The tranching and splicing of debt secured by commercial real estate (CRE) is likely to become an increasingly important part of the CRE lending market as it begins to grapple with the sobering reality of a breaking wave of refinancings coupled with a serious deterioration in valuations.

Indeed, such a development would be the very antithesis of everything the market experienced in the wake of the Global Financial Crisis (GFC), where highly structured CRE debt transactions featuring multiple lenders (including CMBS  and CRE CDO issuers) received widespread criticism when the market learnt to its peril that at times of distress and a need for urgent action to be taken, these structures were simply not up to the job. Indeed, a decade or so ago, there was no shortage of evidence to support this proposition as subordinate lenders that were out-of the money flexed their muscles to extract any value that they could, distressed borrowers found it cumbersome, time consuming and expensive to reach consensus with their lenders,  whilst at the same time those charged with policing these structures (namely facility agents and servicers) more often than not found themselves between a rock and a hard place as they tried to break the deadlock between competing interests. In some instances, distressed borrowers were able to exploit structural flaws in intercreditors to significantly strengthen their bargaining position to the detriment of lenders as a whole.

In today’s market where we have a macro-economic outlook dominated by high inflation, escalating interest rates, rising cap rates and a marked deterioration in the value of CRE, for those borrowers that are in the uneviable position of having to refinance their debt, then they will have little choice but either inject fresh equity into the structure or failing that assume a greater amount of leverage which will likely involve embracing more sophisticated tranched finance packages. This will undoubtedly add an additional layer of complexity to any refinancing situation, as not only will existing corporate structures (ideally) need to be restructured to accommodate the additional leverage, but also the practical realities of dealing with more than one lender (and a swap provider) will make any refinancing situation a lot more involved.

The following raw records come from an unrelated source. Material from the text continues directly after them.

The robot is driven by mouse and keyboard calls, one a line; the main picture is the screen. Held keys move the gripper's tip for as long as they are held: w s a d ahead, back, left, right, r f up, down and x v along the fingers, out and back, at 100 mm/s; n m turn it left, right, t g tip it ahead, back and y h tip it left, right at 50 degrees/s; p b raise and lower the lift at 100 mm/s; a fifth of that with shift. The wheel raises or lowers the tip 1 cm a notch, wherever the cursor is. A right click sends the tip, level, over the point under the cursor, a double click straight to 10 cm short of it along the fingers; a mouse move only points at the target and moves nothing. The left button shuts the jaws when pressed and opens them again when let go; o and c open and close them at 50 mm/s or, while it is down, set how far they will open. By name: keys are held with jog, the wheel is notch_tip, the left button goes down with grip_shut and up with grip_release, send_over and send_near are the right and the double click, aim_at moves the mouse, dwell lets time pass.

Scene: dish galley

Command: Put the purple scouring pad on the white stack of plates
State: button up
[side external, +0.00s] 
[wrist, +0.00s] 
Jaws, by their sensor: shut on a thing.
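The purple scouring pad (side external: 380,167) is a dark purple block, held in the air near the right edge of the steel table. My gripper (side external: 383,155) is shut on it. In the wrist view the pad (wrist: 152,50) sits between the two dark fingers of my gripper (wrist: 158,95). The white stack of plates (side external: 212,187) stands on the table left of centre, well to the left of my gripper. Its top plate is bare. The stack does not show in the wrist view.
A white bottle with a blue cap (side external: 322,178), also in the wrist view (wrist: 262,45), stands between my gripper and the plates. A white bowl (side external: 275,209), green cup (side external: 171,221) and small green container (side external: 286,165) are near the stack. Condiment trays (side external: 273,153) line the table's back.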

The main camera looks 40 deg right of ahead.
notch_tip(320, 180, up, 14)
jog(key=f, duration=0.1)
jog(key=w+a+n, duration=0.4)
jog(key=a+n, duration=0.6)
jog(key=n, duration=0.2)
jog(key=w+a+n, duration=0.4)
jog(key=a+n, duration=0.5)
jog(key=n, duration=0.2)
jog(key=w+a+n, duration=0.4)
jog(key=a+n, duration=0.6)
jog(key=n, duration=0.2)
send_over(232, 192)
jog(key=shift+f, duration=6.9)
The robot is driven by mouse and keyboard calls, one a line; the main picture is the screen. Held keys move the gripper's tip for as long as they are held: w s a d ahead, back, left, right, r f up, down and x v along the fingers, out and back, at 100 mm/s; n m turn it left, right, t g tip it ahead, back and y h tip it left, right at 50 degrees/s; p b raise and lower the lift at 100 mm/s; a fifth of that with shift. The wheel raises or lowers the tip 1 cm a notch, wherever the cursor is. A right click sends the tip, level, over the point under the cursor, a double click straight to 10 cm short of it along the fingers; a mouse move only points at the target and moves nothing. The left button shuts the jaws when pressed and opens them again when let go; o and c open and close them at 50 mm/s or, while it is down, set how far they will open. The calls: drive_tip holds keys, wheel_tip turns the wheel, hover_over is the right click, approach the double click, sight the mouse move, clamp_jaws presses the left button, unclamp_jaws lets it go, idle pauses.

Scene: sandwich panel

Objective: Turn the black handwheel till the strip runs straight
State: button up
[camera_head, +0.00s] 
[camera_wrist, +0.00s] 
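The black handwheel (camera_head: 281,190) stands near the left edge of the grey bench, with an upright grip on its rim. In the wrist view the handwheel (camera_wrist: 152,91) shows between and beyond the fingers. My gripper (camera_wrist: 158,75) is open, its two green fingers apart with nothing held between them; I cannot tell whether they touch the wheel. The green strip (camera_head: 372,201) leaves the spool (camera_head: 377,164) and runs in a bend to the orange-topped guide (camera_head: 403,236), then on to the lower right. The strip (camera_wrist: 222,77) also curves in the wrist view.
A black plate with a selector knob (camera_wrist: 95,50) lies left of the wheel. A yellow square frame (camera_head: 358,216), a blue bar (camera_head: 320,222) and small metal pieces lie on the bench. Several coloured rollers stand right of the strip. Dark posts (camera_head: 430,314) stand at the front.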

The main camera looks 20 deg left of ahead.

Another important point to appreciate here, is that when it comes to CRE debt structures the market’s thinking will also need to evolve. Over the past decade new financings featuring multiple lenders have not only had to learn and fix the shortcomings of the pre-GFC structures, but have also had the benefit of doing this in a sanguine lending environment dominated by low interest rates, rising property prices and a plentiful supply of cheap credit. Given the challenging credit conditions, these structures are likely to be subject to a long awaited litmus test and with it both new shortcomings but also positive features of this new crop of structures will be identified. As we look forward and continue to finesse these intercreditor structures and build on the lessons of the past, it is imperative that the market continues to be nimble and receptive for innovation as the practical realities of distressed situations and challenging CRE headwinds  come to the fore.

At this point in time we are clearly at a critical juncture as the market adapts to the stark reality of addressing a significant wall of refinancing against an extremely  challenging and uncertain macro-economic backdrop. Central to this new era of lending, will be the fact that borrowers will have little choice but be more amenable to complex debt structures in return for a higher quantum of leverage. Ultimately, the tranching of CRE debt has proven that despite a chequered past, it has an essential role to play in the European CRE financing market and therefore as the European debt wave of refinancings begins to break, now is the time for the industry to build on the lessons learnt from the past and embrace the technology for the greater good of the CRE market as a whole.